__Data to process__
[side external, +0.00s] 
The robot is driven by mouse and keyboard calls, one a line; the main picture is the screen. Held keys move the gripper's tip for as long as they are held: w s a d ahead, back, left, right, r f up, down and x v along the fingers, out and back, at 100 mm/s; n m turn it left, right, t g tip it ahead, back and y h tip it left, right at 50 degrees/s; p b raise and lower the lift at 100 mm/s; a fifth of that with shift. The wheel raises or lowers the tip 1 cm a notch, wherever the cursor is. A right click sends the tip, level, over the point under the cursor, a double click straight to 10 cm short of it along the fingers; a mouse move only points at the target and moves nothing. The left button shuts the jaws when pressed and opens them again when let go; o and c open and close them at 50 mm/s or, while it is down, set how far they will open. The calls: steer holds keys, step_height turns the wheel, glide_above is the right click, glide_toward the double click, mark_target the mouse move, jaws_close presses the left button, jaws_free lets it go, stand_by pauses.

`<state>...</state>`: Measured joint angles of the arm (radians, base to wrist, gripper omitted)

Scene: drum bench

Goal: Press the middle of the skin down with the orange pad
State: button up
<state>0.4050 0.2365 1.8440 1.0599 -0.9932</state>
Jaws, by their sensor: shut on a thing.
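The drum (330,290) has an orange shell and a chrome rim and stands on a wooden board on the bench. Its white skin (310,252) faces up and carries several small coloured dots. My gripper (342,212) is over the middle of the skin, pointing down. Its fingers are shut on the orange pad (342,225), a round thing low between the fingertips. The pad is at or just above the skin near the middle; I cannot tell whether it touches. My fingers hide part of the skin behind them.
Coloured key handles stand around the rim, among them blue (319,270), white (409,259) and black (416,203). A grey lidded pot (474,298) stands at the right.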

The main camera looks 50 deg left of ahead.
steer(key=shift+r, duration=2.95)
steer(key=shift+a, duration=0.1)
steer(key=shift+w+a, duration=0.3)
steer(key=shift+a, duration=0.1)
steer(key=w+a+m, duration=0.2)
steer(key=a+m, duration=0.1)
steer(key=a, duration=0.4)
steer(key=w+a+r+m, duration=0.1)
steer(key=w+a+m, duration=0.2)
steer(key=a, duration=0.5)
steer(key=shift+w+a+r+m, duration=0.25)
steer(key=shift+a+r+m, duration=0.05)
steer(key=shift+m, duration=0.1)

* * *

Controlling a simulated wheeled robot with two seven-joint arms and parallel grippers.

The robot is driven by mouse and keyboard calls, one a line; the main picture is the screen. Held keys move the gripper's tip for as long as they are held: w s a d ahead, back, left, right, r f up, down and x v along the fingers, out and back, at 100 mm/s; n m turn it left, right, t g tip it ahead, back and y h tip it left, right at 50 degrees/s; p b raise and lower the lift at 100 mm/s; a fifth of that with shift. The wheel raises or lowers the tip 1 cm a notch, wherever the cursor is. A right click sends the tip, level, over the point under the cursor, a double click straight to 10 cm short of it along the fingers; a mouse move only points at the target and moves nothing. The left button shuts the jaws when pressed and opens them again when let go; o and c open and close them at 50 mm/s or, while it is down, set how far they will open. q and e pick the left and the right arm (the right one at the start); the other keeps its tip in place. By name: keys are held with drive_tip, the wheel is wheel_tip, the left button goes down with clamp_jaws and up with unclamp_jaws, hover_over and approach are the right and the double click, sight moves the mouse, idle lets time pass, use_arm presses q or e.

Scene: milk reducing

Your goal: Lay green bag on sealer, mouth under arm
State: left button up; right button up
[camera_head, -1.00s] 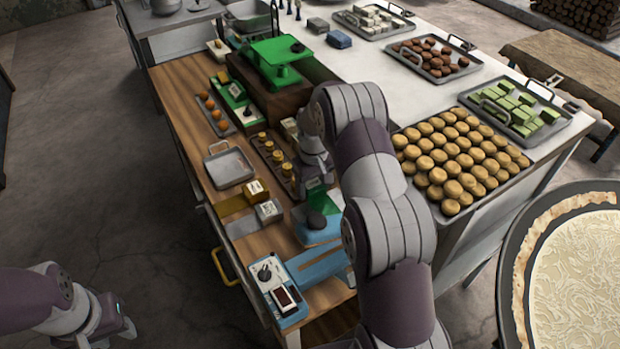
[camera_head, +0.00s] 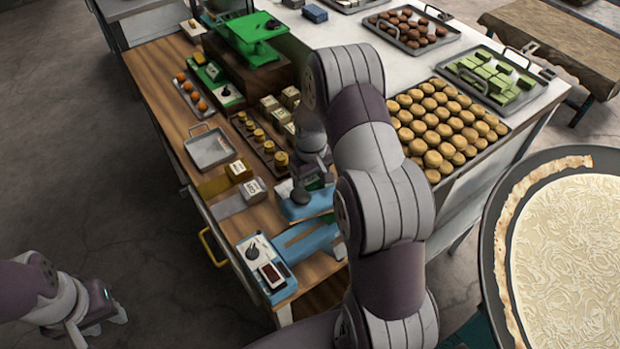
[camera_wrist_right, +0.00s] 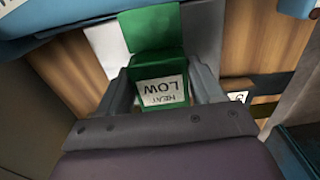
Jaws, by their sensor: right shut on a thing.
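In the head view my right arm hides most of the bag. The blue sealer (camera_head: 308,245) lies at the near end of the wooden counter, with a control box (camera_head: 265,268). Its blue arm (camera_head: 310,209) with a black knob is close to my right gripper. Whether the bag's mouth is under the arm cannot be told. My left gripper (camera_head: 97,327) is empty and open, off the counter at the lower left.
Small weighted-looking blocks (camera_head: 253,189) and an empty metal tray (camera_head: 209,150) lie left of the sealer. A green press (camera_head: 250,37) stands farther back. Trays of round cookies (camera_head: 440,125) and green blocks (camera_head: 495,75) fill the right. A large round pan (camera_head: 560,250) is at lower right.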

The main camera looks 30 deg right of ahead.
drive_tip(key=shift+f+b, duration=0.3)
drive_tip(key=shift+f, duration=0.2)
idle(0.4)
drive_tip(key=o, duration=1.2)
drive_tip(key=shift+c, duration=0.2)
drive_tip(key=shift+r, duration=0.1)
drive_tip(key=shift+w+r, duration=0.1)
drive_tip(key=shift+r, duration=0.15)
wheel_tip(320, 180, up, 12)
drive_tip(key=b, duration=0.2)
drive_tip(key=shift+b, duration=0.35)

__Written instruction__
In the material above, tally every line with the string "Scene" in it, then give that number alone.

__Task result__
2